PROJECTED LINES – FORWARDS

Sean Bentivoglio – Layne Ulmer – Joey Martin

Patrick Asselin – David Brine – Guillaume Doucet

Jake Morissette – Andrew Lord – Joey Haddad

Chris Culligan – Matt Myers – Chris Jones

PROJECTED LINES – DEFENCE

Mark Louis – Andrew Hotham

Mark Richardson – Scott Hotham

Josh Batch – Gleason Fournier

GOALIES – Ben Bowns/Tom Murdy

SUMMARY

If the last Cardiff Devils team was built like a battering ram and a heavy bomber, this is a team built like a Flying Fortress – firepower absolutely everywhere. It’s one that will contain a goal threat in any situation. But it’s also a team built in a way not seen that often in the EIHL – a team built as much with an eye towards guile and out-thinking an opponent as one to smash its way through.

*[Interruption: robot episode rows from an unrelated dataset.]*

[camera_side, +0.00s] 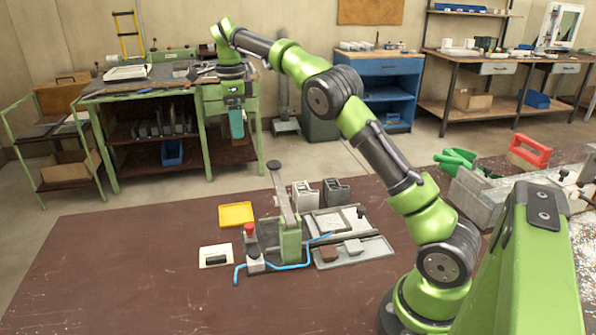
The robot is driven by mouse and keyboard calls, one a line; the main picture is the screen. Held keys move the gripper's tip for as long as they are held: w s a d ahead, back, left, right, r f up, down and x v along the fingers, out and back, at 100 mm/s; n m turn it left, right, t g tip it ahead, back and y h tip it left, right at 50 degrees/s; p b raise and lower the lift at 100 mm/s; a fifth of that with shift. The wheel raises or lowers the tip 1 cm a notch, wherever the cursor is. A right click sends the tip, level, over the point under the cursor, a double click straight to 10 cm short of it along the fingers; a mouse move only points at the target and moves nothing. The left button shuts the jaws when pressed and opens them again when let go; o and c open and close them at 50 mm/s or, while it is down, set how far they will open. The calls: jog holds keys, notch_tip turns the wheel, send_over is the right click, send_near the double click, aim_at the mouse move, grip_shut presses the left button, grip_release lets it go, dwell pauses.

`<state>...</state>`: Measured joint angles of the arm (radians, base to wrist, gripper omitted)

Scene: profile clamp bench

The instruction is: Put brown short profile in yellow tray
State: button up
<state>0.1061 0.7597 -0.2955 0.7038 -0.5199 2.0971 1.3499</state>
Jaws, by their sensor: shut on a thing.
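My gripper (236,108) is high in the air at the upper left, pointing down, well above the bench. It is shut on a thing; a teal piece (236,125) hangs at its jaws, and the fine detail is too small to make out. The yellow tray (236,214) lies flat on the brown bench, below my gripper in the picture, and looks empty. A short brown profile (329,254) lies in a grey tray (378,247) to the right of the clamp, apart from my gripper.
A clamp fixture (289,240) with a tall grey lever stands right of the yellow tray. A red button (249,229), a blue hose (290,267) and a white plate (216,256) are near it. The bench's left front is clear.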

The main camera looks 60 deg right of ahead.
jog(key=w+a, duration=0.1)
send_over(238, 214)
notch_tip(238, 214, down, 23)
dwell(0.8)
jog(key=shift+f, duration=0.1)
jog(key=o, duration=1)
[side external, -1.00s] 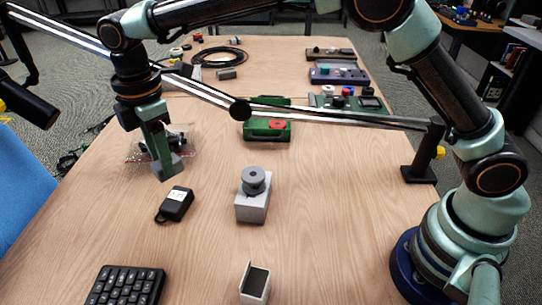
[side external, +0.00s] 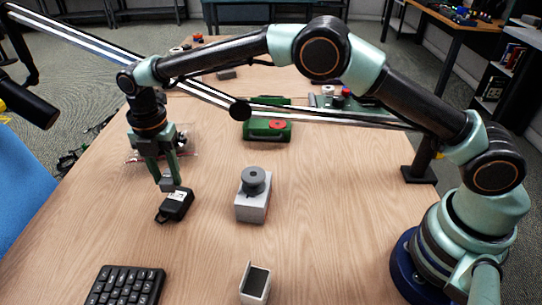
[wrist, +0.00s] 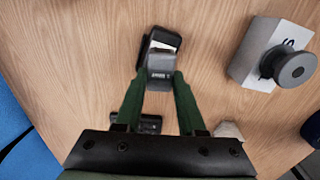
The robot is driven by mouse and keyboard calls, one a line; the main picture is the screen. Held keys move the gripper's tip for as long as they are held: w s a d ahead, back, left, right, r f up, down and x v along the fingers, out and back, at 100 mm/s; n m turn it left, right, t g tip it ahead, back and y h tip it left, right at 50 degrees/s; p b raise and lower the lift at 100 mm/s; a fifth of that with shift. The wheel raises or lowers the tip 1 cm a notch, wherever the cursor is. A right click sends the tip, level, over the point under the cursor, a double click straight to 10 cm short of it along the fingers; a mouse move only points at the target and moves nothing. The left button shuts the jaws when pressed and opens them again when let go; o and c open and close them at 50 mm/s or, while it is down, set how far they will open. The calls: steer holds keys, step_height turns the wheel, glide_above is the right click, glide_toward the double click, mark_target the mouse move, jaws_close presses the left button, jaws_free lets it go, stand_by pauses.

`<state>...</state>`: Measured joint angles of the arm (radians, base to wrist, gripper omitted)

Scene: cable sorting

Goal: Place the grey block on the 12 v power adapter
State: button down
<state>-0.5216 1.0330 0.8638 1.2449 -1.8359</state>
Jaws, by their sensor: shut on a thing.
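The 12 V power adapter (side external: 175,206), a black box with a white label, lies on the table at left of centre in the side view. In the wrist view the adapter (wrist: 146,48) shows partly behind the grey block. My gripper (side external: 167,181) points down and is shut on the small grey block (side external: 168,186), at the adapter's far end. In the wrist view the block (wrist: 160,66) sits between the green fingertips of my gripper (wrist: 160,77) and overlaps the adapter. I cannot tell whether block and adapter touch.
A grey spool (side external: 254,180) sits on a white box (side external: 252,208) right of the adapter. A black keyboard (side external: 125,285) and a small open box (side external: 255,285) are in front. A green case (side external: 265,130) is behind. Bare table lies between the adapter and keyboard.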

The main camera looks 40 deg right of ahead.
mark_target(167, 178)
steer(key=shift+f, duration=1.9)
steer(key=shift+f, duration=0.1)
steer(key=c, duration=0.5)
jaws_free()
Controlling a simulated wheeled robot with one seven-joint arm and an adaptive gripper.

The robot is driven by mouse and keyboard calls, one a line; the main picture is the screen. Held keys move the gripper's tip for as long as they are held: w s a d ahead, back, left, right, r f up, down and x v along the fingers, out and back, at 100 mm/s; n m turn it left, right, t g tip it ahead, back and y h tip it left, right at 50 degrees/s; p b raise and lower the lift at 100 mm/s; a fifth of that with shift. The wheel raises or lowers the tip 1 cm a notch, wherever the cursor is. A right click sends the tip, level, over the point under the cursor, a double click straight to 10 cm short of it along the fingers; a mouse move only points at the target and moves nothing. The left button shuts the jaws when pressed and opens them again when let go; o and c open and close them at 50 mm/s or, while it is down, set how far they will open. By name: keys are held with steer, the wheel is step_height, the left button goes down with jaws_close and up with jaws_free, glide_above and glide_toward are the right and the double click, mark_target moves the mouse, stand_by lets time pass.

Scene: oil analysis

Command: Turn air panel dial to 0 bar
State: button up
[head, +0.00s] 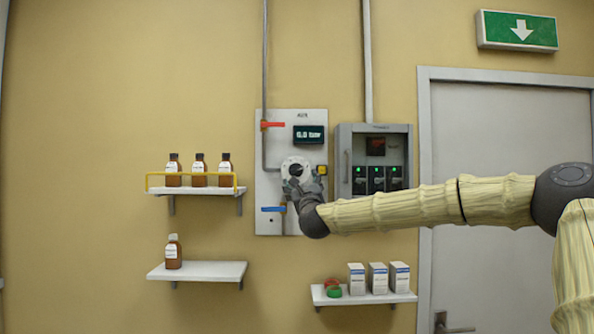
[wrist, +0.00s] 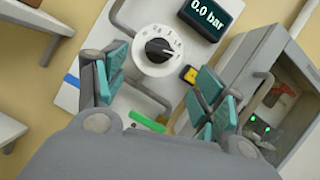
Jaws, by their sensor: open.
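The air panel (head: 268,215) is a pale plate on the wall, marked "AIR". Its dial (head: 295,168) is a white disc with a dark knob, and it also shows in the wrist view (wrist: 158,49). The display (wrist: 210,18) reads 0.0 bar in the wrist view; in the head view (head: 308,135) it is small but lit. My gripper (head: 304,186) is in front of the panel, just below the dial. In the wrist view its teal-padded fingers (wrist: 165,88) are spread apart with nothing between them, and the dial is beyond the gap, apart from the pads.
A yellow part (head: 322,170) sits right of the dial. A grey cabinet (head: 343,165) stands close on the right. Bottle shelves (head: 205,190) are on the left.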

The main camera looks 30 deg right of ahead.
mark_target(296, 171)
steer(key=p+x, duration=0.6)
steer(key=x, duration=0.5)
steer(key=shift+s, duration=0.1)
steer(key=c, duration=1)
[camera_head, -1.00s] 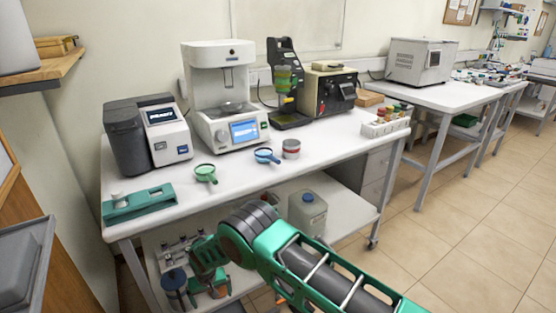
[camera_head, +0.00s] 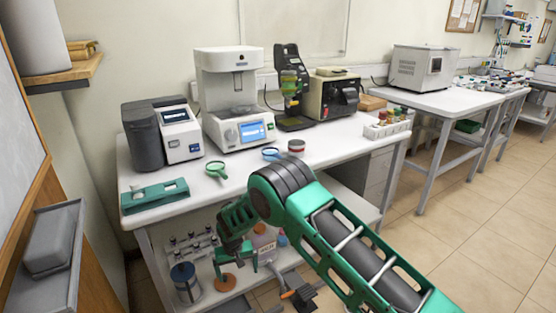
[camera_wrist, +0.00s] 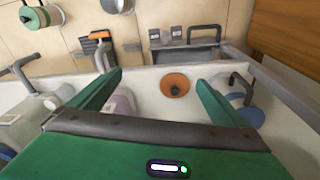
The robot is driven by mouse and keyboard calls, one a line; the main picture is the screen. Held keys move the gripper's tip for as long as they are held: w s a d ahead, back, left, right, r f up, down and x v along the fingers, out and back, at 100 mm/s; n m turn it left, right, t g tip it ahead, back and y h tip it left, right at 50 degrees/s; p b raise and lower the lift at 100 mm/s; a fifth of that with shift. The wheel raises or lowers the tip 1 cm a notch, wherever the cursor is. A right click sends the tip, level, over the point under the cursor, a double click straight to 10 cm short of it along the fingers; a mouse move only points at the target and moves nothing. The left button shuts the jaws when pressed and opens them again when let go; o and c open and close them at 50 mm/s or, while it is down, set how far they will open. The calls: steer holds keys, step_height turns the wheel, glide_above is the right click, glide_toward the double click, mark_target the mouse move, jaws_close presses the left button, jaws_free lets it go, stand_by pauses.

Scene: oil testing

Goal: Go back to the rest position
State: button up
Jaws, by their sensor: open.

Andrew Lord and Neil Francis have built an EIHL team that mirrors the current trend elsewhere in the hockey world to emphasise skill over pure muscle – an approach that isn’t seen massively often in the EIHL. It’s going to be a joy to watch.

Is it a title winning team? Certainly it’s one that carries a very strong hope indeed of being one. It’s a very strong formula redesigned, rebuilt, and ready to reclaim a title for Cardiff.